CHMN. (Loc. Th., II, 216): “This one point mainly distinguishes the Church from all nations and superstitions, as Augustine says: ‘The Church distinguishes the just from the unjust, not by the law of works but by the law of faith.’ Yea, this article is, as 441it were, the citadel and chief bulwark of the entire Christian doctrine and religion, which being either obscured, or adulterated, or subverted, it is impossible to retain the purity of the doctrine in other points. But, this doctrine remaining untouched, all idolatries, superstitions, and perversions in all the other doctrines destroy themselves.”
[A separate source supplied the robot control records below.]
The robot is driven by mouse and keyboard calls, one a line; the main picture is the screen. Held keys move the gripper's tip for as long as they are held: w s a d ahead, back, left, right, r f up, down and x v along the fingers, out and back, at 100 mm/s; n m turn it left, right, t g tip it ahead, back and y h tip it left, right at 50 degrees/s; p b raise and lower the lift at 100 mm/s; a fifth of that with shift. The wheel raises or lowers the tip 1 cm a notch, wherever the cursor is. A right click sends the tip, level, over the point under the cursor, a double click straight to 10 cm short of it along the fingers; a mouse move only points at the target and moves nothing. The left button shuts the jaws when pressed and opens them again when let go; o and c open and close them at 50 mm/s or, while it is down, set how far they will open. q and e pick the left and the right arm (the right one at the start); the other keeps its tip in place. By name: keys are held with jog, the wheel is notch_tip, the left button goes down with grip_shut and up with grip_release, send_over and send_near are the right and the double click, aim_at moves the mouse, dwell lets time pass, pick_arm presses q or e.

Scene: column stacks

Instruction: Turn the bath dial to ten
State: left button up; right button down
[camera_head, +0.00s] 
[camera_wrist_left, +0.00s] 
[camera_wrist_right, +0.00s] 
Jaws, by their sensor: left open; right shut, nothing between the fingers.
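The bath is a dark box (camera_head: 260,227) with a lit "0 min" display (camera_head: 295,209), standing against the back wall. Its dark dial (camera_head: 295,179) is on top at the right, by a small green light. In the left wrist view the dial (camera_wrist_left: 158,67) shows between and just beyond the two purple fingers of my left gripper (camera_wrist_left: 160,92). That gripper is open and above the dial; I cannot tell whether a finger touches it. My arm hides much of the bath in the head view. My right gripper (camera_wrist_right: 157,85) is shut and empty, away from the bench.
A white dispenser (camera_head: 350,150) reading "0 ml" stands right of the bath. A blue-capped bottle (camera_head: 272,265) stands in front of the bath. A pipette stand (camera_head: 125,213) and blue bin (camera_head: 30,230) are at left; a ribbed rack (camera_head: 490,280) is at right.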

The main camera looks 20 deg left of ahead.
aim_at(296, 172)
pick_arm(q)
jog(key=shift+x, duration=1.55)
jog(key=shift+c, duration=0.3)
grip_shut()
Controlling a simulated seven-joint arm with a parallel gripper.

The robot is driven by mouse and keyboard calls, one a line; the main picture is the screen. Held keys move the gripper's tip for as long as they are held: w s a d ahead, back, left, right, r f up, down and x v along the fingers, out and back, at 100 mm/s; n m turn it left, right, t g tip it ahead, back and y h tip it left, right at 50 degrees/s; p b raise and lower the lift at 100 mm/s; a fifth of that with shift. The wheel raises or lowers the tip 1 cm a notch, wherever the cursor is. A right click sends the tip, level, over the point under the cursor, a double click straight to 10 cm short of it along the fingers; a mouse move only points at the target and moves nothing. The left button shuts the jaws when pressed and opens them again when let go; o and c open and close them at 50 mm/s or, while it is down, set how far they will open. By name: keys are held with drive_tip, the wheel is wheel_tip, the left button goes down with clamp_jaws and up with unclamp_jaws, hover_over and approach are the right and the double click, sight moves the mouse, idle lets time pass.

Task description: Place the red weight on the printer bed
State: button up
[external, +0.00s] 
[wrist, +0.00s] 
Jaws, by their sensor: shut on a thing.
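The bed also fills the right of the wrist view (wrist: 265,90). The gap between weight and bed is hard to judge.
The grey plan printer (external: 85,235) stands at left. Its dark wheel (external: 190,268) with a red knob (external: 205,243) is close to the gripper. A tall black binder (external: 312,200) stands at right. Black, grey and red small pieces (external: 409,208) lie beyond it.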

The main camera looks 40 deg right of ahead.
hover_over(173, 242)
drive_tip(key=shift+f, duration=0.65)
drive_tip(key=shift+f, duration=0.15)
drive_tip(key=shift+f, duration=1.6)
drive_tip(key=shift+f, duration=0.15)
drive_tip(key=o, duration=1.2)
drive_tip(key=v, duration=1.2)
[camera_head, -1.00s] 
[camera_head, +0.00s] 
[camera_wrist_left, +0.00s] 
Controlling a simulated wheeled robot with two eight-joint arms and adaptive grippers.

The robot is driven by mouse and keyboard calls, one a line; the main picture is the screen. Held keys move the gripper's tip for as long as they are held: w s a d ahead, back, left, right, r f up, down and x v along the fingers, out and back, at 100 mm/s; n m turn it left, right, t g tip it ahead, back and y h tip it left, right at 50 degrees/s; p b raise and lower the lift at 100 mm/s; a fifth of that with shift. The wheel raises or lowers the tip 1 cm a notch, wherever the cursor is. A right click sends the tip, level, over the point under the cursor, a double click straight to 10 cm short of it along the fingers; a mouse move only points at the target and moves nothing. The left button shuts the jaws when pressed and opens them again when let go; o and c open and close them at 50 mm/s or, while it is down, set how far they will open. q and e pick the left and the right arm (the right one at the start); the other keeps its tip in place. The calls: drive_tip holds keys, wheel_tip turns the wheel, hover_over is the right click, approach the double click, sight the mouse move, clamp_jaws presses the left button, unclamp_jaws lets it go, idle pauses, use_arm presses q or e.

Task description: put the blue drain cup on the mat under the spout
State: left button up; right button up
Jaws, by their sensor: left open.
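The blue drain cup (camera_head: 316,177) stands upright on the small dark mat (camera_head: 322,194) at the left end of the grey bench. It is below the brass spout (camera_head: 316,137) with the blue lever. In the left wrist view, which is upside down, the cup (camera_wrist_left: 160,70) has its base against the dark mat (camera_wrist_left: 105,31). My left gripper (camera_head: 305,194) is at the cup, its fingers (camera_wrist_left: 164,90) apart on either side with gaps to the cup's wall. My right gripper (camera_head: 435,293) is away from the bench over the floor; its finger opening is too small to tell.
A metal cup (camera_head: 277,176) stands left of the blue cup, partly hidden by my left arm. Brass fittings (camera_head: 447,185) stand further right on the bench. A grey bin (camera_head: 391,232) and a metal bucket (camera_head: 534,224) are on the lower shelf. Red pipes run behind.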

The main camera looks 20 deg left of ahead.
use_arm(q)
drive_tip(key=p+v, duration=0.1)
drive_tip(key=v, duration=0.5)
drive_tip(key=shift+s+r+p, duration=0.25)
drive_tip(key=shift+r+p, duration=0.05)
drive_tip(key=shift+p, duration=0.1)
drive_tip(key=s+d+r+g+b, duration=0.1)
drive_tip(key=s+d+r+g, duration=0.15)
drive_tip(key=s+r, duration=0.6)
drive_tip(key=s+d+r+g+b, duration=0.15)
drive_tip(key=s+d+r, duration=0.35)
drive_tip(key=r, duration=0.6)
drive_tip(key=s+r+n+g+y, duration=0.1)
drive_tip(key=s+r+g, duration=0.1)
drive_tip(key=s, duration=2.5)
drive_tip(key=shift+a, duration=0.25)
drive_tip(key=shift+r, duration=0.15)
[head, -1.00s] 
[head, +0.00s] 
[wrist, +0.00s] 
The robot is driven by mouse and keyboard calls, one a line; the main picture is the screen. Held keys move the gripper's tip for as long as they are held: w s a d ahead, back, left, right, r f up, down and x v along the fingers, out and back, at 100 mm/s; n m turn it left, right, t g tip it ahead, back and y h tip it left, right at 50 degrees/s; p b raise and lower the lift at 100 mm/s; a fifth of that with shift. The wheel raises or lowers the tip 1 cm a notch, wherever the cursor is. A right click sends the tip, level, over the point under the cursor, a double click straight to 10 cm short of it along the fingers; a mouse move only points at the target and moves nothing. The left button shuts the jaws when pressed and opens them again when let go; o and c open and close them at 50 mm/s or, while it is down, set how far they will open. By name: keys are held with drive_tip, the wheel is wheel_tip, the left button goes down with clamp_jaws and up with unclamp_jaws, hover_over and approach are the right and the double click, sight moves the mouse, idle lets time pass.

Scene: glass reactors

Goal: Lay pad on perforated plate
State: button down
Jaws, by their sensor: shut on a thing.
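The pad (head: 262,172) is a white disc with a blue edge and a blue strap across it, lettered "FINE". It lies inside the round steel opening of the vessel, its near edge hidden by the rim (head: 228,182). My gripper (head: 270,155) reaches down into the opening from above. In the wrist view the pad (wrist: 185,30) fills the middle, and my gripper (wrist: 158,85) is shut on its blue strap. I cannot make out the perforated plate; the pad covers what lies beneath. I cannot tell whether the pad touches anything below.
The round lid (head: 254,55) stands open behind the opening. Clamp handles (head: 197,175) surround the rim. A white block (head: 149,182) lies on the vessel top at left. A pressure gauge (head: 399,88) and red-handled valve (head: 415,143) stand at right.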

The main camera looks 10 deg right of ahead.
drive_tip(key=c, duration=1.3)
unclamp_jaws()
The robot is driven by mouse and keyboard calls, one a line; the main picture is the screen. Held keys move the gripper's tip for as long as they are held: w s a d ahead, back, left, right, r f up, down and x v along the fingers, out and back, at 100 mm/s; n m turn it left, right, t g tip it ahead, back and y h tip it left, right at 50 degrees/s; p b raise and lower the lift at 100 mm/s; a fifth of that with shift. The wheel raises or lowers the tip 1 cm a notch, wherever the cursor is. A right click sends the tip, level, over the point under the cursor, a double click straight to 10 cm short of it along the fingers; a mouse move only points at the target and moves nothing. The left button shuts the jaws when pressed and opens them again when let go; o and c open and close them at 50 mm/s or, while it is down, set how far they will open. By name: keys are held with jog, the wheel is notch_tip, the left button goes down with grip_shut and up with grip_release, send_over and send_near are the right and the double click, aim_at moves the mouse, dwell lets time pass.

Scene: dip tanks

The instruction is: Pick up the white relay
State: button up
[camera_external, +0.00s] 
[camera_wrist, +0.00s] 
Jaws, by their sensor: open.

[17] The later theologians add further: “The effects and properties of justification.” As effects, QUEN. (III, 526) enumerates: “(1) our mystical union with God, John 15:4-6, 14, 23; Gal. 2:19, 20; 3:27; Eph. 3:17; (2) adoption as sons of God, John 1:12; Rom. 8:14; (3) peace of conscience, Rom. 5:1; (4) certain hearing of prayer, Rom. 8:32; James 1:5-7; (5) sanctification, Rom. 6:12; (7) eternal salvation, Rom. 4:7, 8.” As properties: (1) Immediate efficacy, for it is not gradual and successive, as renovation, but in a moment, an instant, simultaneously and at once. (2) Perfection, because all sins are perfectly pardoned, so that there is need of no satisfaction of our own, 1 John 1:7; Rom. 8:1; Heb. 10:14. (3) Identity in the mode of justification, in respect to all that are to be saved. A common salvation of all presupposes a common faith and a common and the same mode of justification. Acts 4:12; 15:11; Rom. 3:22-26. (4) Assurance in us, not conjectural, but infallible and divine. Rom. 8:25, 38, 39; 5:1, 2; Eph. 3:12; 1 John 3:14. (5) Growth, not as to the act, which is instantaneous, but in regard to faith and the consciousness of justification. 2 Cor. 10:15; Col. 1:10; 2 Pet. 3:18; Eph. 4:14, 15; (6) Constant continuance. For as the forgiveness of sins, so also our justification is renewed daily, and not only in the first beginning, but faith daily is imputed to the believer for righteousness, and thus our justification is continuous, Rev. 22:11; (7) Amissability, Ez. 18:24; Heb. 6:5, 6; John 15:2; (8) Recoverableness, John 6:37; Rom. 5:20. The prodigal son is an example, Luke 15.”